DIRECTION — Give only a count of the lines that include the string "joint".

-- Start of GIVEN INFORMATION --

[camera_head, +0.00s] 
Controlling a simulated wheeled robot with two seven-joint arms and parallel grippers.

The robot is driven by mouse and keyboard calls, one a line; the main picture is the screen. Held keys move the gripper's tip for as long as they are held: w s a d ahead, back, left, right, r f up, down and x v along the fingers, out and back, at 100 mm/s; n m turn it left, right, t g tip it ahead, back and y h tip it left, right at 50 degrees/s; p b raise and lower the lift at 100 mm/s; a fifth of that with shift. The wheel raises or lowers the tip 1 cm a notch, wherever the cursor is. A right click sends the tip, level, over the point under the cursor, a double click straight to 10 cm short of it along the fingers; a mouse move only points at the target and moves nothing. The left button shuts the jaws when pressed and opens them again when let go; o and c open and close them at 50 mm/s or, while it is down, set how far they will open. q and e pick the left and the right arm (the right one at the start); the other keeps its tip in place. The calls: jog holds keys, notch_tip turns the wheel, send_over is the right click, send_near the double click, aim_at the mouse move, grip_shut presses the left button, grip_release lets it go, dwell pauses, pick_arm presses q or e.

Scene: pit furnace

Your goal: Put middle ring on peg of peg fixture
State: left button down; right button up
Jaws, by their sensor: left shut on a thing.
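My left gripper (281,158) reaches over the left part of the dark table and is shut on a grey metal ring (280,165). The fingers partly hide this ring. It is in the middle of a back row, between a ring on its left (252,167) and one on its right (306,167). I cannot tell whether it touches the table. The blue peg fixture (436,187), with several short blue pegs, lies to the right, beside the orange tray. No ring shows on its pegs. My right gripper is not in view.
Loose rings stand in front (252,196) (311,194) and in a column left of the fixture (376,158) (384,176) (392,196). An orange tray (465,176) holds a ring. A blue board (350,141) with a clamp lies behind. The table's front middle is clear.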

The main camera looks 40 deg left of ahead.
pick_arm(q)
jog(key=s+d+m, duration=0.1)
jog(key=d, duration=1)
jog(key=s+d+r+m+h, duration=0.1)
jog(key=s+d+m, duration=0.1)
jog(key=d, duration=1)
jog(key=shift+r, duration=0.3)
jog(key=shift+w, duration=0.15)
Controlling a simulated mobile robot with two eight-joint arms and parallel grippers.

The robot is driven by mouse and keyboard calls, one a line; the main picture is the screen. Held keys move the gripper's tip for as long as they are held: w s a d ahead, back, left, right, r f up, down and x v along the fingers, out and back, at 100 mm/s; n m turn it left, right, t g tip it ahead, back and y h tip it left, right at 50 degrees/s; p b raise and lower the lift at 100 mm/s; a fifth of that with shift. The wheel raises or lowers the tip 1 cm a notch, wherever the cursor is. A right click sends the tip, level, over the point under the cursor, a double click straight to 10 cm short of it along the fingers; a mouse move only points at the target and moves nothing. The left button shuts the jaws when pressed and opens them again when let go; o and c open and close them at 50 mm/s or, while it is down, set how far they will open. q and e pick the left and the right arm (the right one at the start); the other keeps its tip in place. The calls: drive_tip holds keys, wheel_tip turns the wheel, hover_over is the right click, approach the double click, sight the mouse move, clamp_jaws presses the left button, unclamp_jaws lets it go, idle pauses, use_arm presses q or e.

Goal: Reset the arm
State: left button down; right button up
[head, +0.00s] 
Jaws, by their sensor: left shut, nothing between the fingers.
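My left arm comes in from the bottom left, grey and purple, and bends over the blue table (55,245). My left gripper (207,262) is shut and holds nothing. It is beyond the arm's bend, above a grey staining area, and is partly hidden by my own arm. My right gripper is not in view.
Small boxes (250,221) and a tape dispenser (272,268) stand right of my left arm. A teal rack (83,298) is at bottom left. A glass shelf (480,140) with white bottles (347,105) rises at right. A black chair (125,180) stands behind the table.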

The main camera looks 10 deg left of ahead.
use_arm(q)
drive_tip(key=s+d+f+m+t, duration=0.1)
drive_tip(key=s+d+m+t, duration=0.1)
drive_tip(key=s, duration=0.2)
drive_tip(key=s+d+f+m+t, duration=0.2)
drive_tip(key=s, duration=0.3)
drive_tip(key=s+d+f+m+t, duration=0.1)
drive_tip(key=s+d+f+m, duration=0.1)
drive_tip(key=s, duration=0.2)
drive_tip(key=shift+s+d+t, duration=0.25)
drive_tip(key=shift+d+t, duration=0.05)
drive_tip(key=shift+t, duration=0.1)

-- End of GIVEN INFORMATION --

TASK SOLUTION — 2